OUT Arts & Culture President James Bake, Gay Men’s Chorus of Tampa Bay Artistic Director Jeremiah Cummings and SAGE Director of Impact & Engagement Jane Haskell spoke next. They shared details about their organizations and the importance of LGBTQ+ visibility.
City Council Chair Lisset Hanewicz thanked them for doing so before inviting Councilmember Corey Givens Jr. — the governing body’s sole member not to attend the flag raising — to read the Inclusive Family and Faith Month proclamation.
He invited members of local congregations to join him at the podium, thanking them “for being bold and courageous and standing with me today as we recognize Faith and Family Month.”
While groups that petition governments to recognize Faith and Family Month in June do not explicitly advise they are designed to counter Pride Month, statements of faith advise that they affirm marriage between one man and one woman. They also state gender is “encoded at conception, and changeless.”
Seen as anti-LGBTQ+ by advocates for this reason, St. Petersburg officials sought to counter this message by adding Inclusive to the proclamation. A second paragraph recognized that “valued families come in a variety of forms,” including those headed by “same-sex couples” and more.
Givens omitted both the word “Inclusive” and the majority of that paragraph. In reading it on the mayor’s behalf, however, he referenced that Welch declared June as “Inclusive Faith and Family Month.”
After supporters shared remarks, Councilmember Deborah Figgs-Sanders noted that “a piece of the proclamation … was omitted, and I want to take the opportunity to read what it says.”
She advised that she was a single parent and added that “I want to make sure that our families, in any and every form, know that we are an inclusive city and that this proclamation celebrates everyone.”
Councilmember Gina Driscoll then noted councilmembers are “typically not given liberty to change the wording of something that the mayor has written and signed.” She thanked Figgs-Sanders for “making sure that the entire intent of that proclamation was read properly.”
Givens responded. He thanked attendees and advised “this was not meant to divert any attention from … one celebration or another, but the intent was to prove we can love all God’s children, and we can celebrate all God’s people, all in the same month.”
Hanewicz then emphasized that proclamations “don’t come from us individually or from us as a city council.” Instead, they come from Welch “and when we read them, we are supposed to read the proclamation as it is presented… I think that is important for everyone to understand.”

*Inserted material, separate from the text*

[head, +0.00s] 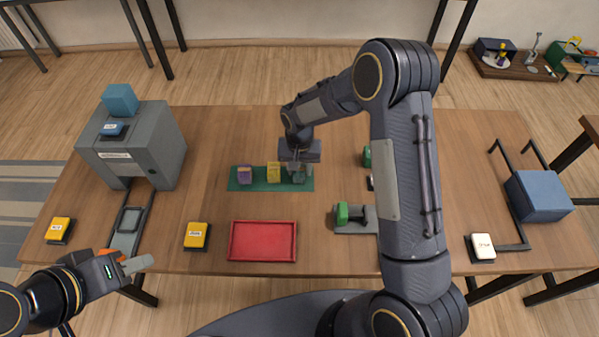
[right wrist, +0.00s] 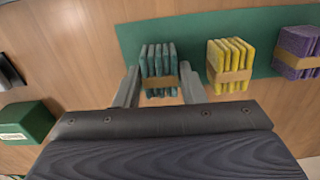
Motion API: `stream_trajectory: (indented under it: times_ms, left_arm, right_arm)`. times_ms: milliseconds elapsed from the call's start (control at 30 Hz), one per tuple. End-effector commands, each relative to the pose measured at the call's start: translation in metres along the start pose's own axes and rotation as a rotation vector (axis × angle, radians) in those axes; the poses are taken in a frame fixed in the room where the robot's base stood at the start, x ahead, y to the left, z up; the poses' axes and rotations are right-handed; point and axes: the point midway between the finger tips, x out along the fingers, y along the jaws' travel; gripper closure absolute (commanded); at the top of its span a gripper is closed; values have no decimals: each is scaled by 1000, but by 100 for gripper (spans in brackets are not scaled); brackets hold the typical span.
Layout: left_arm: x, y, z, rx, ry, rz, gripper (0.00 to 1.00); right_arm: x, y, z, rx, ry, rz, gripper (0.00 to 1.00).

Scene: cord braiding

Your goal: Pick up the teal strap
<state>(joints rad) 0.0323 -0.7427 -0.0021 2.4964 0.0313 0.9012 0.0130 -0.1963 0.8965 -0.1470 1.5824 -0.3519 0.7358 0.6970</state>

Welch addressed the matter afterwards during St Pete Pride’s Stonewall Reception.
“We made sure that it was the inclusive definition of families and that was included in the proclamation,” the mayor said. “Unfortunately, the councilmember who read it decided to leave that paragraph out.”
The mayor praised Figgs-Sanders for addressing the discrepancy, noting that the council supported her efforts. “To me,” he shared, “that talks about who we are as a community.”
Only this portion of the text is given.